La ministre française de l’Enseignement supérieur Frédérique Vidal s’exprime à Mulhouse, le 1 octobre 2020 (AFP)

Lorsque la ministre française de l’Enseignement supérieur Frédérique Vidal est apparue sur CNews dimanche 14 février pour mettre en garde contre les dangers de l’« islamogauchisme », certains ont pu se demander si elle avait délibérément prévu de réouvrir l’un des débats les plus destructeurs en France ou si – pour des raisons structurelles liées à son privilège – elle s’est simplement sentie suffisamment en confiance pour se permettre de dire le fond de sa pensée ?  

Dans les deux cas, on est repartis dans le cycle sans fin des inepties islamophobes.
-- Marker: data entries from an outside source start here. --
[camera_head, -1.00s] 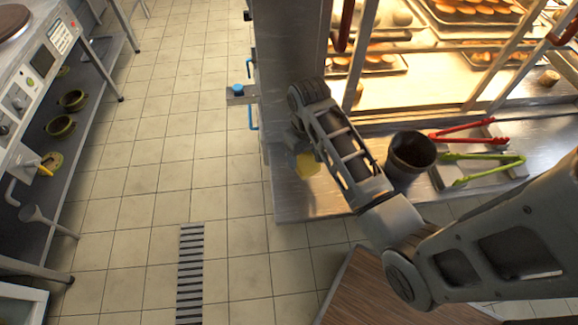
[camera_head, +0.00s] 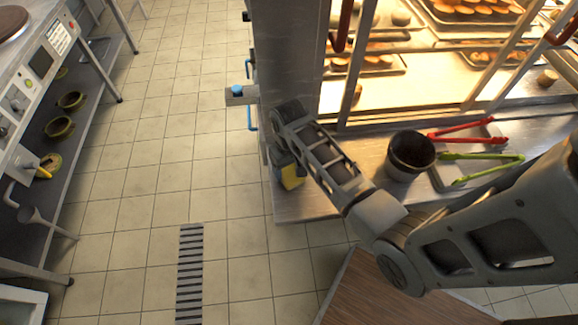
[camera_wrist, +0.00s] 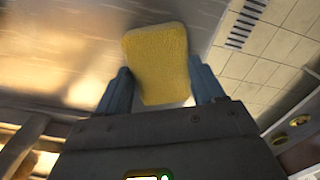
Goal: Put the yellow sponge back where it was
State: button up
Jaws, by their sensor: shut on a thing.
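The yellow sponge (camera_wrist: 158,62) sits between the two blue-grey fingers of my gripper (camera_wrist: 160,88) in the wrist view, held by its sides. In the head view the sponge (camera_head: 291,177) shows at the left end of the steel counter (camera_head: 310,204), partly hidden by my gripper (camera_head: 279,160). My gripper is shut on it. In the wrist view the sponge is over the blurred metal counter surface, close to its edge. I cannot tell whether the sponge touches the counter.
A dark cup (camera_head: 411,154) stands on the counter right of my arm. A lit glass cabinet with baked goods (camera_head: 475,12) stands behind. The tiled floor (camera_head: 140,215) at left is clear.

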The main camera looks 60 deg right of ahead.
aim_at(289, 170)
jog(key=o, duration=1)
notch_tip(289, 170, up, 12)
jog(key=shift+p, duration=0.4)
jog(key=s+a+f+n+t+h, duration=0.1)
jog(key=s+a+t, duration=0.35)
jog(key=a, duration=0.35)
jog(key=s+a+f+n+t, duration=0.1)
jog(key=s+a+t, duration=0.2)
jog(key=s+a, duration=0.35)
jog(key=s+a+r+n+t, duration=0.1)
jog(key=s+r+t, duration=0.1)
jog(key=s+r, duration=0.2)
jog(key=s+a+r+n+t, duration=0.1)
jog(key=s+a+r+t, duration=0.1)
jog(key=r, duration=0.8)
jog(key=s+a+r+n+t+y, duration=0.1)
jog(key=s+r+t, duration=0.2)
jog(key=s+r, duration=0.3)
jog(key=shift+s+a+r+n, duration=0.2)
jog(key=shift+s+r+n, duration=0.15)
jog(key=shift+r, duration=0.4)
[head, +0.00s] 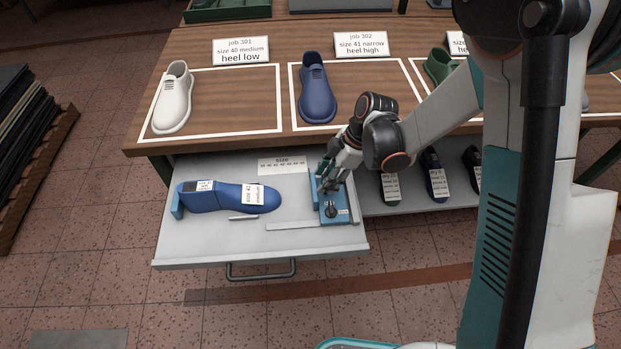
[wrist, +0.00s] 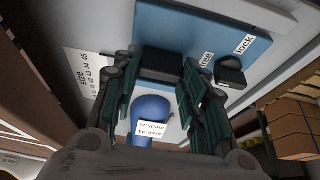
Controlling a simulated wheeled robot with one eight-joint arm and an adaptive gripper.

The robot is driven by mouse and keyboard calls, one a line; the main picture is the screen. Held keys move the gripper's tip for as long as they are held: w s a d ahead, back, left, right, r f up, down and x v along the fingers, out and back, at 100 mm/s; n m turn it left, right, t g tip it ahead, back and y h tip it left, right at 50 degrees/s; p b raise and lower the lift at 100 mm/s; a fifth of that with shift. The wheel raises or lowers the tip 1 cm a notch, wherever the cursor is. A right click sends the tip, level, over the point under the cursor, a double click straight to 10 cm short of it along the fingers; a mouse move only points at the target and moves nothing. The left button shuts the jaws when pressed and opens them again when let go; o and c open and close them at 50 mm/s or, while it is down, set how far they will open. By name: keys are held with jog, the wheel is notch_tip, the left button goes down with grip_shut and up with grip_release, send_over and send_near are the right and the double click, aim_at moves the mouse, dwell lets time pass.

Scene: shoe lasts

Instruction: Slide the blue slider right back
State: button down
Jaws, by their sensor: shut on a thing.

Ces dernières semaines avaient été consacrées à la façon dont Trappes, banlieue populaire de l’ouest parisien, serait devenue un « territoire sous l’emprise des islamistes », tandis que selon l’extrême droite, son maire récemment élu Ali Rabeh « n’en fait pas assez » (pour se prémunir des fake news racistes, semble-t-il). 

Le prix de la pire déclaration, la plus ignorante, la plus raciste et la plus clivante liée à l’islam et aux musulmans en France est devenu, au fil des ans, une récompense particulièrement prisée.

Cela évite à nos élites politiques de s’attaquer à des problèmes sans doute moins intéressants, tels que la crise sanitaire, la lutte contre le chômage, la pauvreté ou les discriminations structurelles. Et à défaut d’apporter une contribution utile sur ces sujets, certains n’ont même pas la décence de tout simplement se taire.

Donc quand Mme Vidal a reçu une invitation pour l’émission de CNews, son conseiller en relations publiques, sûrement bien conscient de son invisibilité politique jusqu’alors, lui a probablement dit qu’il fallait saisir l’opportunité pour marquer les esprits.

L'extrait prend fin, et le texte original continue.